Look below for the line with "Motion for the". Extract that line and each one after it through the last, word for word.

* **Source material**:
════════

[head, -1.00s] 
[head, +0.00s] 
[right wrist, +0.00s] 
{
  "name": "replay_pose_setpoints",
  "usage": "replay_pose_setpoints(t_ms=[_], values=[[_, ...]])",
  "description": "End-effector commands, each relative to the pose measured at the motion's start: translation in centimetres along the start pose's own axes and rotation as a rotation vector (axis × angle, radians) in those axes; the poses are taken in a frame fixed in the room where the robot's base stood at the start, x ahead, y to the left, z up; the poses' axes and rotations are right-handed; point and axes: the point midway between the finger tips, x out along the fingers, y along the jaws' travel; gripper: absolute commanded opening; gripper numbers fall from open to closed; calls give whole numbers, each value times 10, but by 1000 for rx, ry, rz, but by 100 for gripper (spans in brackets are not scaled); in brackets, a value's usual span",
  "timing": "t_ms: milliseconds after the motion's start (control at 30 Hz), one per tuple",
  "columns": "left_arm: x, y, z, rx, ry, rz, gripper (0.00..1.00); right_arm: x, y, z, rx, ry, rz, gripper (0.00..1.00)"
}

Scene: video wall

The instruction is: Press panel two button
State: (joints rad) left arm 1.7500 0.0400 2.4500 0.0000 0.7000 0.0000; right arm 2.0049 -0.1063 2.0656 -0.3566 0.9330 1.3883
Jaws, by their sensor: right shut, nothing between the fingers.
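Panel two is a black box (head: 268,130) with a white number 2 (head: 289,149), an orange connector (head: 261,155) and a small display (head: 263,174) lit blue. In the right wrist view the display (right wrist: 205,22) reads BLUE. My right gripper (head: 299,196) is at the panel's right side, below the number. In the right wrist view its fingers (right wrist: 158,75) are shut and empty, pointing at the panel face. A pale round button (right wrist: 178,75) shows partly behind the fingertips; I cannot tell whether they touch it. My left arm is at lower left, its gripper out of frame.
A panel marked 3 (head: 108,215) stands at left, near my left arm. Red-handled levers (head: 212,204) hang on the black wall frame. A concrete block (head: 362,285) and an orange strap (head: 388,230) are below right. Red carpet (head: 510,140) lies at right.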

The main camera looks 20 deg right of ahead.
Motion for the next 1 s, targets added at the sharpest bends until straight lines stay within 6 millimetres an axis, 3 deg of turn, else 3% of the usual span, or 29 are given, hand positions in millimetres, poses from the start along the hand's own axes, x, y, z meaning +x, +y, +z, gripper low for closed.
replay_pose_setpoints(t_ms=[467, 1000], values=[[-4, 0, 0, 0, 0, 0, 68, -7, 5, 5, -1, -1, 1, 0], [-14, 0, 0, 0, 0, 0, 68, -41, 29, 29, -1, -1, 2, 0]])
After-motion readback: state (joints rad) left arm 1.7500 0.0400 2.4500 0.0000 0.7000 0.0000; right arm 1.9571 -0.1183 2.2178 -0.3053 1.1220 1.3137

════════

* **Answer**:
Motion for the next 1 s, targets added at the sharpest bends until straight lines stay within 6 millimetres an axis, 3 deg of turn, else 3% of the usual span, or 29 are given, hand positions in millimetres, poses from the start along the hand's own axes, x, y, z meaning +x, +y, +z, gripper low for closed.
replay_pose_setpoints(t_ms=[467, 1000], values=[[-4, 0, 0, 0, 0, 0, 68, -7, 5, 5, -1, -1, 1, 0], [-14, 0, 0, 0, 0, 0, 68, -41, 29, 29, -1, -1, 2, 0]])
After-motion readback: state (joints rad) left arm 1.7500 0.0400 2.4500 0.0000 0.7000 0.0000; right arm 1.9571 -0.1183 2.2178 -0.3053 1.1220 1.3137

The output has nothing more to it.